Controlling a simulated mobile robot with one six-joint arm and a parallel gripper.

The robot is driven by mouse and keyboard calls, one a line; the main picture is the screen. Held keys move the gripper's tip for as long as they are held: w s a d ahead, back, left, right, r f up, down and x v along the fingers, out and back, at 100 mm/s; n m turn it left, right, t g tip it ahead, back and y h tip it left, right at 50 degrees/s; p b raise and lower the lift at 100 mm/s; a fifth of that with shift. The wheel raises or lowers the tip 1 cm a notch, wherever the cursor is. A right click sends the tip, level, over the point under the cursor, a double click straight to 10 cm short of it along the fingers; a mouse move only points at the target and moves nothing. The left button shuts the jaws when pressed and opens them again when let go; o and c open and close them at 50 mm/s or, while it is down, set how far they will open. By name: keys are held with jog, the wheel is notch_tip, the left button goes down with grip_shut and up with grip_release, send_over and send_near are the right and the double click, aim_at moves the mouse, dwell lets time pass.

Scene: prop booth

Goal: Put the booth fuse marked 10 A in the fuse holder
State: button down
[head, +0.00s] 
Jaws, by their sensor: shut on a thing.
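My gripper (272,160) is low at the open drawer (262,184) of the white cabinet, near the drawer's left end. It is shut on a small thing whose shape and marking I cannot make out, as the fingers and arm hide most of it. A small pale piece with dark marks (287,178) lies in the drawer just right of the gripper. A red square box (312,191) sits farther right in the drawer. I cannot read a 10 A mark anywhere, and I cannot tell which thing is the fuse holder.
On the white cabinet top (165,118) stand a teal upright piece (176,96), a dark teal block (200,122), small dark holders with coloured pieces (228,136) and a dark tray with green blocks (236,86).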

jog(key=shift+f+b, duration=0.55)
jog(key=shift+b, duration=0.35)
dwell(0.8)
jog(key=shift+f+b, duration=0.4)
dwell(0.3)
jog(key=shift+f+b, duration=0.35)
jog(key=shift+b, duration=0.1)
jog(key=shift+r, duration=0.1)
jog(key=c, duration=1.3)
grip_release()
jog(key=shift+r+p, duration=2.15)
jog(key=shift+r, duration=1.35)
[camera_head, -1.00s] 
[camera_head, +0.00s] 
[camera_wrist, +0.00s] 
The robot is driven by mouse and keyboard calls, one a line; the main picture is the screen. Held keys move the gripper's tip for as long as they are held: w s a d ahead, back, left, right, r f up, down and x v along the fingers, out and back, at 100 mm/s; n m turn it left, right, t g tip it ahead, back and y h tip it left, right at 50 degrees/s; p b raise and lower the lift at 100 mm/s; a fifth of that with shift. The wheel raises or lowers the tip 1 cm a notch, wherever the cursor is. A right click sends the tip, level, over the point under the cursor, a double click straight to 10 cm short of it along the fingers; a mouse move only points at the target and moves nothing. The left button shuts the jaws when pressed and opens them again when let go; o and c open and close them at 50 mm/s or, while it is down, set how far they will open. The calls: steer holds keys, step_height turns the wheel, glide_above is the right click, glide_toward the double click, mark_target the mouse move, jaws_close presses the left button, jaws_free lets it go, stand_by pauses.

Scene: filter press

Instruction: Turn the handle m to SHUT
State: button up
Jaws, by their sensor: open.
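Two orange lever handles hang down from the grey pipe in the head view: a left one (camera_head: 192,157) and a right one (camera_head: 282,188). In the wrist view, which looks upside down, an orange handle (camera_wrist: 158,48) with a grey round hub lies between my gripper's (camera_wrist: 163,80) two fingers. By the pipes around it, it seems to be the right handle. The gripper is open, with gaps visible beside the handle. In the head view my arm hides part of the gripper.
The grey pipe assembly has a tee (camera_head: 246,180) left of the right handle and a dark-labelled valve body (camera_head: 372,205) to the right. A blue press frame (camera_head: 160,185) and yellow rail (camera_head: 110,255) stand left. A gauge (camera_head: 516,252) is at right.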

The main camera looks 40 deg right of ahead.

━━━━━━

(YOUR INSTRUCTIONS) List each line of the records that holds the string "booth".

(THE OUTPUT)
Scene: prop booth
Goal: Put the booth fuse marked 10 A in the fuse holder

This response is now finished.